**PROBLEM**
From the records below, transcribe only the lines running from the one with "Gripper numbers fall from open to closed" through the one with "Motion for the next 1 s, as". Keep both of those end lines.

Start RECORDS FOR THE EXERCISE

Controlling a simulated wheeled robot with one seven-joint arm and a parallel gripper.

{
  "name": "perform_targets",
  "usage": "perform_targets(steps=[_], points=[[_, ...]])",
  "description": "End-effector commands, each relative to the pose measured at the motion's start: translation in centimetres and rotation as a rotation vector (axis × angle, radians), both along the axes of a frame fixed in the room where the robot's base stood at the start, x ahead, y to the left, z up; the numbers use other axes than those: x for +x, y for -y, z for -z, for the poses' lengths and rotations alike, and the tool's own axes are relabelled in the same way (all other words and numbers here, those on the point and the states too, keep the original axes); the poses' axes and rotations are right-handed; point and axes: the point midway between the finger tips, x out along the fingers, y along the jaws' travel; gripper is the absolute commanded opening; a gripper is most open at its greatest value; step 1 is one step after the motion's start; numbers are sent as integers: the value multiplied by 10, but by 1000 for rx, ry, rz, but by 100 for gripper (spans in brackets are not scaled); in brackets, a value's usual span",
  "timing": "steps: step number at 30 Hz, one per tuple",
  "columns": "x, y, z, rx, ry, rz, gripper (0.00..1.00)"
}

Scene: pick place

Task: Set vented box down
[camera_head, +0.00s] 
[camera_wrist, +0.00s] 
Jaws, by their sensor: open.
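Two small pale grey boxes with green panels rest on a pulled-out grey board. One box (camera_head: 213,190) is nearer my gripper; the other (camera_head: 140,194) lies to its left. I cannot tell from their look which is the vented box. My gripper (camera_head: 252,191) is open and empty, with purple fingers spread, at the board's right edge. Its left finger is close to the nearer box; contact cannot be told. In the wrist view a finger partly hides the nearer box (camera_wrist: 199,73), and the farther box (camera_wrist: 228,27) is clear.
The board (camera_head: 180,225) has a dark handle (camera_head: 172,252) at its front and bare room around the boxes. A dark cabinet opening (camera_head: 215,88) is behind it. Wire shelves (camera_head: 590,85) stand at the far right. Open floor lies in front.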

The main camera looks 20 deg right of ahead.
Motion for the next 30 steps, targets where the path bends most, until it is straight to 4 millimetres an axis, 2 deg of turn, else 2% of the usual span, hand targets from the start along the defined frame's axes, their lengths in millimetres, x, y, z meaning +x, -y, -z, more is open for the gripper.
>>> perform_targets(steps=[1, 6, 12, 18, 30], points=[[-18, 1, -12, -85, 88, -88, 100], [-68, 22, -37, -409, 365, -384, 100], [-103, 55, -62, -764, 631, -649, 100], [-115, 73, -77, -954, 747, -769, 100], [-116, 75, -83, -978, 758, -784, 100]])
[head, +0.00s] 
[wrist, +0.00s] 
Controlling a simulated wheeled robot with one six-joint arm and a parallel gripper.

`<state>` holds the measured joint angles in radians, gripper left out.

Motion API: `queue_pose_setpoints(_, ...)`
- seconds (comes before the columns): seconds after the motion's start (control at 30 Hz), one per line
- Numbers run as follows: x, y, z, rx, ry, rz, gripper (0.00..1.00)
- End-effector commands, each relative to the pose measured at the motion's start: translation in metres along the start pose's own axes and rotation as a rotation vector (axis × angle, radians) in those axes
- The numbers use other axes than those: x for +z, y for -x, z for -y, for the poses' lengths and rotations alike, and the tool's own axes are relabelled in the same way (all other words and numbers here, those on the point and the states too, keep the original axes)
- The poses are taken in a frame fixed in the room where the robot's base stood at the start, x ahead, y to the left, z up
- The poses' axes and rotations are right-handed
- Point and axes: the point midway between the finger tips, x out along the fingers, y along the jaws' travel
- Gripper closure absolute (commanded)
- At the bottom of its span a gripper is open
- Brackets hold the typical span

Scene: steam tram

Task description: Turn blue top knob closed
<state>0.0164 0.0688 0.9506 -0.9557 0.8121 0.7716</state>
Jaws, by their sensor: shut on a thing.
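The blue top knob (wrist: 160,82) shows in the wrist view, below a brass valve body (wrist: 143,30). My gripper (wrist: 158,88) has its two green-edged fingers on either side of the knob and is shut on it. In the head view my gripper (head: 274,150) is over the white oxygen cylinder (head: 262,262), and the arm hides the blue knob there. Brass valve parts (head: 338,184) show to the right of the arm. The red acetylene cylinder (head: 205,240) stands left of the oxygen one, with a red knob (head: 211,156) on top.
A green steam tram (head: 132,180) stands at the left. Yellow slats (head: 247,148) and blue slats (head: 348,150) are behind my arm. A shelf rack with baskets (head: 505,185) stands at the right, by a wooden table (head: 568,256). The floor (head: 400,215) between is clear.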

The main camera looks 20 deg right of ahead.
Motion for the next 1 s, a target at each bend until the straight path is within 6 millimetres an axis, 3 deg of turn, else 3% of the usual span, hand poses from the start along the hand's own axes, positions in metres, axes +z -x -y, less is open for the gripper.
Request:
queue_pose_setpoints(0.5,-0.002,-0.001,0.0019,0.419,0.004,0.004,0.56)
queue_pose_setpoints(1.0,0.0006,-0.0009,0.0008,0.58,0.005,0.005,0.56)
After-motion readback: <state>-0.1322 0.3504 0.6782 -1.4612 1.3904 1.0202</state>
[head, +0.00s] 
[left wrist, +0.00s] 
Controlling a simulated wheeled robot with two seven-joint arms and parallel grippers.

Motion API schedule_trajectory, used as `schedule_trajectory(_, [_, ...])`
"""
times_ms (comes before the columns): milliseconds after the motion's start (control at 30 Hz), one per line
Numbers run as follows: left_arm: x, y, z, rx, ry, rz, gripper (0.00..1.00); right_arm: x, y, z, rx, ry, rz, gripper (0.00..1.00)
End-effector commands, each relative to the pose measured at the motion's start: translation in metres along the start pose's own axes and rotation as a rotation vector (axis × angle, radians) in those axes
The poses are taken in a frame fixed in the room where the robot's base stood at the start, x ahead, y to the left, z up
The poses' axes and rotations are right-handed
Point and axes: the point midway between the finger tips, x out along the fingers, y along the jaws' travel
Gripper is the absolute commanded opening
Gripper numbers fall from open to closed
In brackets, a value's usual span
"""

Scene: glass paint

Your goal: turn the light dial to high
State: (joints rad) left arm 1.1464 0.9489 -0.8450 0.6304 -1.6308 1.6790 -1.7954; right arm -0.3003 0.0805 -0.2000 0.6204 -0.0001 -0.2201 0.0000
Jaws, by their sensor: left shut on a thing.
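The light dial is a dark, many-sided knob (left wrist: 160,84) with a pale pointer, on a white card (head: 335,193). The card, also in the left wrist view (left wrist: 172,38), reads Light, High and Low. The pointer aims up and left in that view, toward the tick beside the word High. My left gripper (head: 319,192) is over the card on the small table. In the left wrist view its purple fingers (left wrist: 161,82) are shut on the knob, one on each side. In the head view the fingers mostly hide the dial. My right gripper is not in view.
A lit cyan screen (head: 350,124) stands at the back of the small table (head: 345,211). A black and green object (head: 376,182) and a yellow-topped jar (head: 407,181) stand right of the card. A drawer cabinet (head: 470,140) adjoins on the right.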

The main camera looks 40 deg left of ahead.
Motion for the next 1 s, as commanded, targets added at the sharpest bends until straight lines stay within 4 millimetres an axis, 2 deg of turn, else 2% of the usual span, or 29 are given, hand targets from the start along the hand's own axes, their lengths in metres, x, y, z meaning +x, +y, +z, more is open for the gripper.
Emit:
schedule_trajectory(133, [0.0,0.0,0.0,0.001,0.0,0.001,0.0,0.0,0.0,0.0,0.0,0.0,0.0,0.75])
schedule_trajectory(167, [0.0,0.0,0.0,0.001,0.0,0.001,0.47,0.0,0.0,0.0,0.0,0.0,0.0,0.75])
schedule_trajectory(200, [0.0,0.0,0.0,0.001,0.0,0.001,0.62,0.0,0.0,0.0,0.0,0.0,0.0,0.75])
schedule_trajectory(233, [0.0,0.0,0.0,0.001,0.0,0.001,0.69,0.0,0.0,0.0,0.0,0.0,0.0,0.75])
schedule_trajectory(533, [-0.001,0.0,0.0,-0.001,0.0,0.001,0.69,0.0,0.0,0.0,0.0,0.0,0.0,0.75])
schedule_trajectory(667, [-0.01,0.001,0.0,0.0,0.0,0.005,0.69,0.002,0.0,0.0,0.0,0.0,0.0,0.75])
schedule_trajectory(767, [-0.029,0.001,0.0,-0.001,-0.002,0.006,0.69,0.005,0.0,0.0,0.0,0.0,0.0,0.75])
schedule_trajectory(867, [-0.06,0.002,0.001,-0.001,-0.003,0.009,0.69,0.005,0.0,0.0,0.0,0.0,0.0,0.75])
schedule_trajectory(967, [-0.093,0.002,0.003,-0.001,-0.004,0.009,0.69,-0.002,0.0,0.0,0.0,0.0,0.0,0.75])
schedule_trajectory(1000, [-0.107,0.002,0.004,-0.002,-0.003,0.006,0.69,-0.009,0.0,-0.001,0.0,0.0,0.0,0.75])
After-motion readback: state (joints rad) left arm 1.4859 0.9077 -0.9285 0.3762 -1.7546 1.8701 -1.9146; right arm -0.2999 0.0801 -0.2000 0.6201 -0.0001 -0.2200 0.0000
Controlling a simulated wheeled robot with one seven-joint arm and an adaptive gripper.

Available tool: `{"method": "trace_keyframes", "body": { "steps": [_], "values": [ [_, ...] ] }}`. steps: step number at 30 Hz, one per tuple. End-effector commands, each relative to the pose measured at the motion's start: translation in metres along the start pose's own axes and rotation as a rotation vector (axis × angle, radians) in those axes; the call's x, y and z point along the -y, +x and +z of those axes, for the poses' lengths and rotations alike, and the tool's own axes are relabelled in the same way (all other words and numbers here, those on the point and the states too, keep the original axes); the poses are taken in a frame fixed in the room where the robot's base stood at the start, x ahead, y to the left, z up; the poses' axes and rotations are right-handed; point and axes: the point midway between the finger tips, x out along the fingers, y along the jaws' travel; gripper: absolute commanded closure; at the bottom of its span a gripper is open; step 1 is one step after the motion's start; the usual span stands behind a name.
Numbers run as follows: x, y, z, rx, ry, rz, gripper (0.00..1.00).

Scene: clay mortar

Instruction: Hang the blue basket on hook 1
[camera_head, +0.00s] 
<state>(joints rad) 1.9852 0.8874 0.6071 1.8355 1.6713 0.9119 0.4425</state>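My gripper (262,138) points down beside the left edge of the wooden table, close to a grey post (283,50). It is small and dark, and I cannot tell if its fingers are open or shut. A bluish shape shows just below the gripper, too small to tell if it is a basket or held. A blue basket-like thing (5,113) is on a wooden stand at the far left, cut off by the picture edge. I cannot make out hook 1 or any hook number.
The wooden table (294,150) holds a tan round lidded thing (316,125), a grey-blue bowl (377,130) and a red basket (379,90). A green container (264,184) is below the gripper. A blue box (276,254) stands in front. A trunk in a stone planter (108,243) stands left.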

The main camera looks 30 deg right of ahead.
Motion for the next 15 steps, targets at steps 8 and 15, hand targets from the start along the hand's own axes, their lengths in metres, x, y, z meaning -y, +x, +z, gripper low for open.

End RECORDS FOR THE EXERCISE

**COMPLETED TASK**
Gripper numbers fall from open to closed
In brackets, a value's usual span
"""

Scene: glass paint

Your goal: turn the light dial to high
State: (joints rad) left arm 1.1464 0.9489 -0.8450 0.6304 -1.6308 1.6790 -1.7954; right arm -0.3003 0.0805 -0.2000 0.6204 -0.0001 -0.2201 0.0000
Jaws, by their sensor: left shut on a thing.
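The light dial is a dark, many-sided knob (left wrist: 160,84) with a pale pointer, on a white card (head: 335,193). The card, also in the left wrist view (left wrist: 172,38), reads Light, High and Low. The pointer aims up and left in that view, toward the tick beside the word High. My left gripper (head: 319,192) is over the card on the small table. In the left wrist view its purple fingers (left wrist: 161,82) are shut on the knob, one on each side. In the head view the fingers mostly hide the dial. My right gripper is not in view.
A lit cyan screen (head: 350,124) stands at the back of the small table (head: 345,211). A black and green object (head: 376,182) and a yellow-topped jar (head: 407,181) stand right of the card. A drawer cabinet (head: 470,140) adjoins on the right.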

The main camera looks 40 deg left of ahead.
Motion for the next 1 s, as commanded, targets added at the sharpest bends until straight lines stay within 4 millimetres an axis, 2 deg of turn, else 2% of the usual span, or 29 are given, hand targets from the start along the hand's own axes, their lengths in metres, x, y, z meaning +x, +y, +z, more is open for the gripper.

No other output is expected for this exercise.